*INFORMATION PROVIDED:*
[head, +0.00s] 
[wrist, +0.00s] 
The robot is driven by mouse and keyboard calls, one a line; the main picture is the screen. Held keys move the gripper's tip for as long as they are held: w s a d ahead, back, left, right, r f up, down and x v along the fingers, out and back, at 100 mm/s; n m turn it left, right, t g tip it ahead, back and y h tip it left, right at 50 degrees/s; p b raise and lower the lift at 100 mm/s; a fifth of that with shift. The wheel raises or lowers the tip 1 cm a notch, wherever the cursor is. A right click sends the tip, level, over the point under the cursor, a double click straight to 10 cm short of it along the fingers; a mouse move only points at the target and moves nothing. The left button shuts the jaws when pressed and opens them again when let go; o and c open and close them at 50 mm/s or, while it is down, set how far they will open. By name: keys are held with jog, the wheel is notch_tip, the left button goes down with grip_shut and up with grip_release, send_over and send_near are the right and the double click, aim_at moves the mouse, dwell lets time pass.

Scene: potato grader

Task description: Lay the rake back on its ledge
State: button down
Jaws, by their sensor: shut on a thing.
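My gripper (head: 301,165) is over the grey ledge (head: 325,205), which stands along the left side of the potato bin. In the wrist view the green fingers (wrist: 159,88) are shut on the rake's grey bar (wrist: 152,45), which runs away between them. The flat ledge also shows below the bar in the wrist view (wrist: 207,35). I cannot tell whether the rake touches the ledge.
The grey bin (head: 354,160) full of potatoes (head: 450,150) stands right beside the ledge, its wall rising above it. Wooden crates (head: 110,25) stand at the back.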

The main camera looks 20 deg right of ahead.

*WHAT IS BEING ASKED:* Faithfully transcribe the whole of the data.

*WORKED ANSWER:*
[head, +0.00s] 
[wrist, +0.00s] 
The robot is driven by mouse and keyboard calls, one a line; the main picture is the screen. Held keys move the gripper's tip for as long as they are held: w s a d ahead, back, left, right, r f up, down and x v along the fingers, out and back, at 100 mm/s; n m turn it left, right, t g tip it ahead, back and y h tip it left, right at 50 degrees/s; p b raise and lower the lift at 100 mm/s; a fifth of that with shift. The wheel raises or lowers the tip 1 cm a notch, wherever the cursor is. A right click sends the tip, level, over the point under the cursor, a double click straight to 10 cm short of it along the fingers; a mouse move only points at the target and moves nothing. The left button shuts the jaws when pressed and opens them again when let go; o and c open and close them at 50 mm/s or, while it is down, set how far they will open. By name: keys are held with jog, the wheel is notch_tip, the left button goes down with grip_shut and up with grip_release, send_over and send_near are the right and the double click, aim_at moves the mouse, dwell lets time pass.

Scene: potato grader

Task description: Lay the rake back on its ledge
State: button down
Jaws, by their sensor: shut on a thing.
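My gripper (head: 301,165) is over the grey ledge (head: 325,205), which stands along the left side of the potato bin. In the wrist view the green fingers (wrist: 159,88) are shut on the rake's grey bar (wrist: 152,45), which runs away between them. The flat ledge also shows below the bar in the wrist view (wrist: 207,35). I cannot tell whether the rake touches the ledge.
The grey bin (head: 354,160) full of potatoes (head: 450,150) stands right beside the ledge, its wall rising above it. Wooden crates (head: 110,25) stand at the back.

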The main camera looks 20 deg right of ahead.

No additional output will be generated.